▶ _Written request_
Restate word for word the lines beginning at the one that contains "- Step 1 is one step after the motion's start" and ending at the one that contains "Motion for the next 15"; include both and nothing else.

▶ _Supplied data_
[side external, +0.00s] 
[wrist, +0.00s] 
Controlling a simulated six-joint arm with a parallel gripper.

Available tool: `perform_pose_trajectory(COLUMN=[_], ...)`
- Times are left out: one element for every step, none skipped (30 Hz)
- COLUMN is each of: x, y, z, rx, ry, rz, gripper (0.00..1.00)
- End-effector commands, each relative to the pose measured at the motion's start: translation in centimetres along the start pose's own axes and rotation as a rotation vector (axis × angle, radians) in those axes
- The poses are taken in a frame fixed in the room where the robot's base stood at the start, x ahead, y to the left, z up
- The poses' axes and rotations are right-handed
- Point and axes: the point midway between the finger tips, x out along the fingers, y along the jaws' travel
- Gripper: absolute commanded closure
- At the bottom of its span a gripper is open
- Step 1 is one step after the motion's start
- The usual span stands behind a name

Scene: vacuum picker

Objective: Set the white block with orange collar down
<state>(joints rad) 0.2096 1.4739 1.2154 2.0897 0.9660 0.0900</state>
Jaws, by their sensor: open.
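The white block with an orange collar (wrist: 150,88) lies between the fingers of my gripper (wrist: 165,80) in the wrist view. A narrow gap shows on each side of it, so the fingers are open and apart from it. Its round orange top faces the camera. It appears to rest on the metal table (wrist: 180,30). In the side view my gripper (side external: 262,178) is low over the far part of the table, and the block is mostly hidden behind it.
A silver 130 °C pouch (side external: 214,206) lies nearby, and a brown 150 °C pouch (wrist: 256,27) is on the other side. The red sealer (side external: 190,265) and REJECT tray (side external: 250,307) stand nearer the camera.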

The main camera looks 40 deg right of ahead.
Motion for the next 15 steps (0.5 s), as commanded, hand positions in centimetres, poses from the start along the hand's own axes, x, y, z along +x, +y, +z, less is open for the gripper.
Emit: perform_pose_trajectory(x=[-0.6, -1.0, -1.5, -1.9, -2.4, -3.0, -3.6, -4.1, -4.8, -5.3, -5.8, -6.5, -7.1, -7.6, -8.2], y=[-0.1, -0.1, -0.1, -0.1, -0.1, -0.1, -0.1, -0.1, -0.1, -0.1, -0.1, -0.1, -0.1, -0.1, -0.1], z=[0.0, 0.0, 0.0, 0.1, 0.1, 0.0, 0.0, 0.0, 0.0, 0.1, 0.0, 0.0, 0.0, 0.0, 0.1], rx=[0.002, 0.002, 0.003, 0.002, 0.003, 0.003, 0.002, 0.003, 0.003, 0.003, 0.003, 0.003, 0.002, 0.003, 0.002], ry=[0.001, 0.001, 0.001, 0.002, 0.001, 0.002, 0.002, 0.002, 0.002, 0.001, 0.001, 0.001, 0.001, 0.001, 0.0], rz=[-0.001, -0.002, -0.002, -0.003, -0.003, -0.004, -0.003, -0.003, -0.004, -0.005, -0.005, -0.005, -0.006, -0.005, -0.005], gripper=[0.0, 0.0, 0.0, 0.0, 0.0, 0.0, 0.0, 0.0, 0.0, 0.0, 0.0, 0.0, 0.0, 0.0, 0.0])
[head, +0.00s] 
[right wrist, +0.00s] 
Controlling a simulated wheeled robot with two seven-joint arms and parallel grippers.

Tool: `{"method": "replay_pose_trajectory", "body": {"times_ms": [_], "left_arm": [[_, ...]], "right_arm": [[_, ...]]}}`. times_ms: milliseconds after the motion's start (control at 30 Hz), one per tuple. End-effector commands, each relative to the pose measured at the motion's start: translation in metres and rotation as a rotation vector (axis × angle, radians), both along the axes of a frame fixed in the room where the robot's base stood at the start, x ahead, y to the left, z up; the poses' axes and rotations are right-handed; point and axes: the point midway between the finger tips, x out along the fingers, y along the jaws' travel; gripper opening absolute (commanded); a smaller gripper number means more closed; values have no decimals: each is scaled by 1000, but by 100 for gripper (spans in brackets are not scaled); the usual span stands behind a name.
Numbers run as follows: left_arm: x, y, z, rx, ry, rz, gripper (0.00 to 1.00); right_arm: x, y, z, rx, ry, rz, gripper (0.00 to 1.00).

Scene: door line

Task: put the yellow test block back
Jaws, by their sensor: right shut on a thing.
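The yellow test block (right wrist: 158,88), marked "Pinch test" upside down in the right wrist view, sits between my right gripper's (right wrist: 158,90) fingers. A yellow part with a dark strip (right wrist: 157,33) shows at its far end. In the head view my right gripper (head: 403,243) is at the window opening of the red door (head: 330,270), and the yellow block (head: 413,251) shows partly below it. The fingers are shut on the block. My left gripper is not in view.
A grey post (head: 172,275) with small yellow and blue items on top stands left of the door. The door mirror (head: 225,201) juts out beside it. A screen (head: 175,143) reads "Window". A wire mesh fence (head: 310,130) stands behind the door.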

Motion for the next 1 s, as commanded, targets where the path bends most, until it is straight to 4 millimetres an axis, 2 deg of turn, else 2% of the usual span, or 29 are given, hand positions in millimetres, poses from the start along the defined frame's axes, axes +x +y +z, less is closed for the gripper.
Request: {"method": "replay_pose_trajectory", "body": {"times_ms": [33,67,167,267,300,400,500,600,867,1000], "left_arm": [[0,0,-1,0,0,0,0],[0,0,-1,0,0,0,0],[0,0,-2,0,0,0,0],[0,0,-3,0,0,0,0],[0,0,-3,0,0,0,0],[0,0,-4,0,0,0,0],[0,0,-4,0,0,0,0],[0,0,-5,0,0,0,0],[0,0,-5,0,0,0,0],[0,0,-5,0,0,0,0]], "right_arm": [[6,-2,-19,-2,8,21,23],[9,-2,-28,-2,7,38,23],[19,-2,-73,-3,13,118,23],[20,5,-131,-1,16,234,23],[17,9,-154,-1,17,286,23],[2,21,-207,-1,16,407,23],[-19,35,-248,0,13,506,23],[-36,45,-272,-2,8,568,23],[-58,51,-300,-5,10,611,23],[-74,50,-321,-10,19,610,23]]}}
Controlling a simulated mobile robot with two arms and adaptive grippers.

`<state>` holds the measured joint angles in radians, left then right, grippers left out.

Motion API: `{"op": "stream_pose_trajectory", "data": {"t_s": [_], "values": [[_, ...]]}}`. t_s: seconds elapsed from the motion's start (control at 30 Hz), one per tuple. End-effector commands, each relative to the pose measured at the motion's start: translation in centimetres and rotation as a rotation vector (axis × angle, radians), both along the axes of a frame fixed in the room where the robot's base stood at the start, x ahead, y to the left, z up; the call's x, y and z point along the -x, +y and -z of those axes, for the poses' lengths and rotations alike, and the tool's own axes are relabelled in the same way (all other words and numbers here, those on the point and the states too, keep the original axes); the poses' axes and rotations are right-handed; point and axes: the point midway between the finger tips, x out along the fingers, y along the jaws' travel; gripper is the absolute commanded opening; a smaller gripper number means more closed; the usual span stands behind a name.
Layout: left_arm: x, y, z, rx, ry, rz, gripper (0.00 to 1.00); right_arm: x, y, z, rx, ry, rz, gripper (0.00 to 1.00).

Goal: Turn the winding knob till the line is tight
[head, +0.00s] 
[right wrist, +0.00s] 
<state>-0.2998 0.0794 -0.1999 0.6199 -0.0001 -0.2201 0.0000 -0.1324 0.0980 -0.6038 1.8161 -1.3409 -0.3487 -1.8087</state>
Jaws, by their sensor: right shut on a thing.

▶ _Answer in full_
- Step 1 is one step after the motion's start
- The usual span stands behind a name

Scene: vacuum picker

Objective: Set the white block with orange collar down
<state>(joints rad) 0.2096 1.4739 1.2154 2.0897 0.9660 0.0900</state>
Jaws, by their sensor: open.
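The white block with an orange collar (wrist: 150,88) lies between the fingers of my gripper (wrist: 165,80) in the wrist view. A narrow gap shows on each side of it, so the fingers are open and apart from it. Its round orange top faces the camera. It appears to rest on the metal table (wrist: 180,30). In the side view my gripper (side external: 262,178) is low over the far part of the table, and the block is mostly hidden behind it.
A silver 130 °C pouch (side external: 214,206) lies nearby, and a brown 150 °C pouch (wrist: 256,27) is on the other side. The red sealer (side external: 190,265) and REJECT tray (side external: 250,307) stand nearer the camera.

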The main camera looks 40 deg right of ahead.
Motion for the next 15 steps (0.5 s), as commanded, hand positions in centimetres, poses from the start along the hand's own axes, x, y, z along +x, +y, +z, less is open for the gripper.

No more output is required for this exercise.